Discussed this topic semi at length with a guidebook author today, Harrison Shull. We covered the importance of the history and ethics of an area and how that information can be conveyed in a guidebook. Harrison wrote a great book on climbing in North Carolina. Its a “select” guide with emphasis on the style and history of the ascents there, as folks down yonder feel that their proud traditions should be very respected. He also just published a nice picture book (available at BD in SLC) on the climbing in North Carolina.
One subject I really wanted his take on was a letter to the editor he wrote to Rock and Ice magazine a couple months back, concerning the “retrobolting” of a friend’s route at Castle Rock in Idaho. Anyhoo, was an interesting conversation, all about respecting the FA, assumption of risk, dumbing down the sport, etc etc (feller is hardcorp ground up, proud, trad).
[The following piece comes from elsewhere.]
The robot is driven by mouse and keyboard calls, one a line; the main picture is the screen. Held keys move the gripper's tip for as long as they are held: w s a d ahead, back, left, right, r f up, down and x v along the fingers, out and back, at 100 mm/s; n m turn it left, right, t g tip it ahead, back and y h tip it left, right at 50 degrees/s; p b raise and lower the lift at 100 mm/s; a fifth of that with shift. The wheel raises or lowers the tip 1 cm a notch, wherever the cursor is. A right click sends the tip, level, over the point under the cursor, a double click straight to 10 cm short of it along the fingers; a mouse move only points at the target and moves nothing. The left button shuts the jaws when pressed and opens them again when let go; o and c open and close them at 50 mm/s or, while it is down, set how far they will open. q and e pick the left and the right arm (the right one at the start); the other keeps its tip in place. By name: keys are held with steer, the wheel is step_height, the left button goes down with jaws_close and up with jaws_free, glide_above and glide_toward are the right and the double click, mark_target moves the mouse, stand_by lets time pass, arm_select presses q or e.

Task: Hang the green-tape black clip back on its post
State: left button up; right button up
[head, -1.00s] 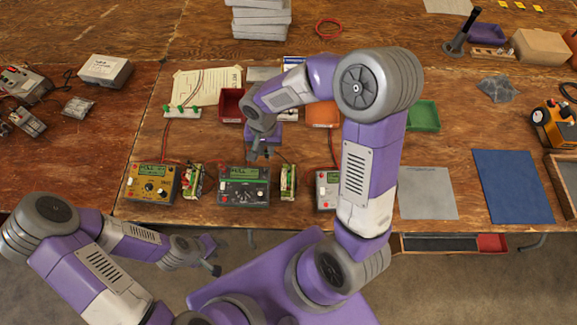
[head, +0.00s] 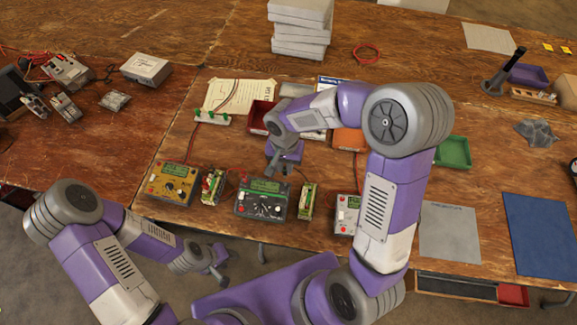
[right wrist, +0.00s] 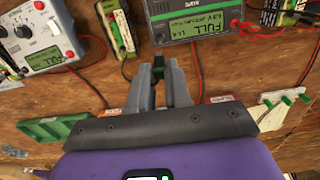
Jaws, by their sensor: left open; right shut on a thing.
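My right gripper (head: 275,172) is over the bench just behind the dark grey charger (head: 262,202). In the right wrist view its fingers (right wrist: 160,78) are shut on a small black clip (right wrist: 158,60), its tip towards the dark charger (right wrist: 190,22). A trace of green shows on the clip; the tape is too small to make out clearly. A white rack with green posts (head: 212,118) stands at the back left of the gripper; it also shows in the right wrist view (right wrist: 285,100). My left gripper (head: 218,272) is open and empty in front of the bench.
A yellow charger (head: 172,184), a light grey charger (head: 345,212) and two battery packs (head: 212,186) (head: 307,202) line the front. Red wires run between them and the back. A red bin (head: 258,117), an orange bin (head: 348,139) and a green tray (head: 453,152) stand behind.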

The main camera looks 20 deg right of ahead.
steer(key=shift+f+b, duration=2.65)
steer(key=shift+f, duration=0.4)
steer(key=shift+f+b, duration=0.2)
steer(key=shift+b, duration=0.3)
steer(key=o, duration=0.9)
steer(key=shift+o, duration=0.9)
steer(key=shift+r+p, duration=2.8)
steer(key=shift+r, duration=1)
Sort of applies to canyoneering, guidebooks, beta, etc. When I travel to an area, I look for beta. Sometimes I get beta off the net, but, I usually hope for a well written guidebook to point the way. What I also hope for is an understanding of the ethics of an area, who did what when, how, etc.
I wouldn’t underestimate the power of a guidebook to influence “style”. A few words, a few pictures, showing techniques and explaing why, how, when, where, really helps set the tone and also provides good reading as well.